### Data provided
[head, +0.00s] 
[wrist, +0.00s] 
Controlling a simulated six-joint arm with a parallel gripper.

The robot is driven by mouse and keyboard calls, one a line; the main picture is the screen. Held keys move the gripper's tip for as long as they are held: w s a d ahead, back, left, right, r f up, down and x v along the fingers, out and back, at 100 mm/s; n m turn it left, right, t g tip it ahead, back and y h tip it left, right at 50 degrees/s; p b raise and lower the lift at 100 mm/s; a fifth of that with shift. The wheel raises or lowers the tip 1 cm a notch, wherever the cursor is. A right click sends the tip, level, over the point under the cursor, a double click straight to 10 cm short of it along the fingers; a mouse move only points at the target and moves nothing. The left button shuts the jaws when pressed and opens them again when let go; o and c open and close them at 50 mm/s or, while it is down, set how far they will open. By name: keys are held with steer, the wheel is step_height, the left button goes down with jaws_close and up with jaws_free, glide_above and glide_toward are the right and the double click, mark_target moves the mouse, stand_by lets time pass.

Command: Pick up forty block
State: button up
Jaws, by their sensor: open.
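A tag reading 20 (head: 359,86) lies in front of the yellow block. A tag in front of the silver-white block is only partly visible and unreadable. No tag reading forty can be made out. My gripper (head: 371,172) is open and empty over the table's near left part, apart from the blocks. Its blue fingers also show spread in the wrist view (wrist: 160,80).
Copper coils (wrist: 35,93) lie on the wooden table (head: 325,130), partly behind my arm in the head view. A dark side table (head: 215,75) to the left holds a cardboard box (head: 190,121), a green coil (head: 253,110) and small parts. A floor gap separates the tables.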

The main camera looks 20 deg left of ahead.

### Exercise prompt
Print the whole listing exactly as it is.

### The answer
[head, +0.00s] 
[wrist, +0.00s] 
Controlling a simulated six-joint arm with a parallel gripper.

The robot is driven by mouse and keyboard calls, one a line; the main picture is the screen. Held keys move the gripper's tip for as long as they are held: w s a d ahead, back, left, right, r f up, down and x v along the fingers, out and back, at 100 mm/s; n m turn it left, right, t g tip it ahead, back and y h tip it left, right at 50 degrees/s; p b raise and lower the lift at 100 mm/s; a fifth of that with shift. The wheel raises or lowers the tip 1 cm a notch, wherever the cursor is. A right click sends the tip, level, over the point under the cursor, a double click straight to 10 cm short of it along the fingers; a mouse move only points at the target and moves nothing. The left button shuts the jaws when pressed and opens them again when let go; o and c open and close them at 50 mm/s or, while it is down, set how far they will open. By name: keys are held with steer, the wheel is step_height, the left button goes down with jaws_close and up with jaws_free, glide_above and glide_toward are the right and the double click, mark_target moves the mouse, stand_by lets time pass.

Command: Pick up forty block
State: button up
Jaws, by their sensor: open.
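A tag reading 20 (head: 359,86) lies in front of the yellow block. A tag in front of the silver-white block is only partly visible and unreadable. No tag reading forty can be made out. My gripper (head: 371,172) is open and empty over the table's near left part, apart from the blocks. Its blue fingers also show spread in the wrist view (wrist: 160,80).
Copper coils (wrist: 35,93) lie on the wooden table (head: 325,130), partly behind my arm in the head view. A dark side table (head: 215,75) to the left holds a cardboard box (head: 190,121), a green coil (head: 253,110) and small parts. A floor gap separates the tables.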

The main camera looks 20 deg left of ahead.

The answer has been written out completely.